Moving toward the most far-reaching overhaul of the nation's bankruptcy laws in 20 years, the House must decide whether it should be more difficult for Americans to avoid paying debts.

Opponents charge that lawmakers are bending to the banking industry and credit card lobbies at the expense of honest working people hit by financial disaster.

The House bill under consideration would establish for the first time a "needs" test for people filing for bankruptcy court protection from creditors.

It would require people earning at least the median U.S. income (about $51,000) to file for financial reorganization under Chapter 13, subject to a court-ordered repayment plan, if they can pay back 20 percent of their debt within five years.

Credit card companies have complained that too many people have taken shelter under the more lenient Chapter 7, which erases some debts, when they can actually afford to reorganize their debts under Chapter 13.

"This bill is going to affect the enormous increase in bankruptcies," Rep.
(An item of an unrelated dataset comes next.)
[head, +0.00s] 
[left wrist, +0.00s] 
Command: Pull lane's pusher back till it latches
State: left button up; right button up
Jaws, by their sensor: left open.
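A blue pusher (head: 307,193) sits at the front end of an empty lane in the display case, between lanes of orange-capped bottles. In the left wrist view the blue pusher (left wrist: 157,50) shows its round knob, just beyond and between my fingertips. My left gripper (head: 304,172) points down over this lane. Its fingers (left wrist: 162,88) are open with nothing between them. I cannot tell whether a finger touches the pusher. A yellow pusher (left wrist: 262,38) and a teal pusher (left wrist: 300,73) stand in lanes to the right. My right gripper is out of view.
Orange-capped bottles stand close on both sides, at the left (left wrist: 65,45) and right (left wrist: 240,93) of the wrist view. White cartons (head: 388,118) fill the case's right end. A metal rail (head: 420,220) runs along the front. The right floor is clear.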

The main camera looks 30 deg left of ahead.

Bill McCollum, R-Fla., a chief sponsor, said Tuesday in a telephone interview.

McCollum said support for the measure is broad and bipartisan, with most Republicans and about one in four Democratic lawmakers endorsing it, likely assuring House passage.

The House was expected to take up the measure Wednesday.

The Clinton administration, which supports some changes in the bankruptcy laws, has said it cannot support the House bill in its current form. The administration prefers a more temperate Senate measure but also would like to see changes in it.

The House is acting in response to a staggering trend. Despite the strong economy, the number of Americans filing personal bankruptcies last year jumped to 1.2 million, up more than 300 percent since 1980.

The rising tide of bankruptcies spills across demographic, ethnic, and social lines. Factors cited include a rising divorce rate, expansion of legalized gambling, changes in health insurance, aggressive soliciting by credit card companies, and widespread advertising by bankruptcy attorneys.

Credit card companies, retailers, and other credit issuers, meanwhile, contend the personal bankruptcy system has run amok with people abusing the laws and some celebrities making it seem almost fashionable to seek bankruptcy protection.

But consumer groups and other opponents of the legislation blame banks and the consumer credit industry, which continues to send out billions of credit card solicitations each year. The House bill would "turn our courts into a debt collection agency" for the credit industry, said Consumers Union, a consumers' advocacy group.

A political flashpoint in recent weeks has been complaints by consumer groups and Democrats, including Hillary Rodham Clinton, that provisions in both the House and Senate bills would make thousands of single mothers and children owed support take a bac seat to credit card companies in collecting debts.

Under the provisions, credit card debt incurred 90 days before an individual files for bankruptcy would be considered nondischargeable, meaning it couldn't be erased or written down. Child support and alimony, federal taxes, and federal student loan debts are nondischargeable under current law.

The Democrats contend that would hurt children because nondischargeable debts are considered the most important to pay and usually get paid first, forcing single mothers to compete for payment with credit card companies.

Moving to defuse the criticism, Senate Republicans adopted an amendment to give child support and alimony payments top priority in bankruptcy cases, putting them ahead of federal taxes, bankruptcy attorneys' fees, and other obligations.

McCollum said House Republicans also had corrected the problem. "We have done everything humanly possible to give child support top priority," he said.

But Gary Klein, an attorney with the National Consumer Law Center in Boston, charged that the Republicans "are trying to paper over a very serious problem for women and children."